Audio 44: état physique/débrief de la nuit/musique qui aide/réparation pulka

     Une nouvelle fois je me réveille, encore fatigué, ce n’est même plus vraiment une surprise maintenant. Cependant, en ressortant de cette cabine, il fait assez clair pour ne plus avoir besoin de la frontale, et je sais que c’est ma dernière journée de course. Aujourd’hui, je vais atteindre la ligne d’arrivée. Je repars donc avec cette motivation en plus, ça fait du bien. J’ai même droit à un magnifique lever de soleil sur ma gauche, au-dessus de la « Pelly River ». Le moment est magique. J’avance à mon rythme, les kilomètres défilent. J’atteins la 4ème et dernière cabine peu après 11H, qui n’était finalement pas si loin de celle d’avant. Je n’y dors pas, mais j’en profite quand même pour me poser le temps de manger un repas lyophilisé.
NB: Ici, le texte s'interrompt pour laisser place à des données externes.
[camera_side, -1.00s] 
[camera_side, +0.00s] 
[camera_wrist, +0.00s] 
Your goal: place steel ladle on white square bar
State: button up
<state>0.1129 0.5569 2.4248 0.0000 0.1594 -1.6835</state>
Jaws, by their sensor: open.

     Je viens de dépasser les 600km. Cette phrase est totalement folle. Il me reste une vingtaine de kilomètres à parcourir, la dernière ligne droite. Le chemin continue pendant 10km sur le chemin de randonnée, avant de déboucher sur une route, que l’on ne quittera plus jusqu’à l’arrivée. Elle est complètement blanche, recouverte de neige. L’avancée se fait donc relativement facilement. Le plus dur maintenant, est de gérer la partie mentale. On se dit que maintenant que l’on a retrouvé la route, Faro ne doit vraiment plus être très loin. Pourtant il reste tout de même 12km, qui semble de plus en plus longs au fur et à mesure que l’on avance. Il reste également une dernière butte à gravir. Surprise au sommet, je tombe sur l’équipe de Mathieu : Colin et Mathis ainsi que Loury, venus à ma rencontre pour m’encourager. C’est inattendu, et donc d’autant plus réconfortant de les voir. Je leur demande comment va Mathieu, s’il a déjà pu récupérer depuis son arrivée ce matin, et ils m’apprennent qu’il n’est arrivé que depuis quelques heures seulement. Cela me surprend, puisque je m’attendais à ce qu’il arrive très tôt dans la matinée. Peu après, c’est au tour de l’équipe de photographes et de Martine de me rejoindre. Je suis super heureux de revoir du monde sur ces tout derniers kilomètres. Je suis reboosté à fond. Une légère pente permet de descendre sur la pulka, je m’y installe donc à genoux dessus, et je pousse sur mes bâtons à la manière d’un skieur de fond classique. L’exercice est amusant, réussir à conserver la bonne trajectoire, tout en utilisant le haut du corps au lieu des jambes. Je continue comme cela durant près de 2km, mais je dois continuer en marchant. Il reste 3km seulement.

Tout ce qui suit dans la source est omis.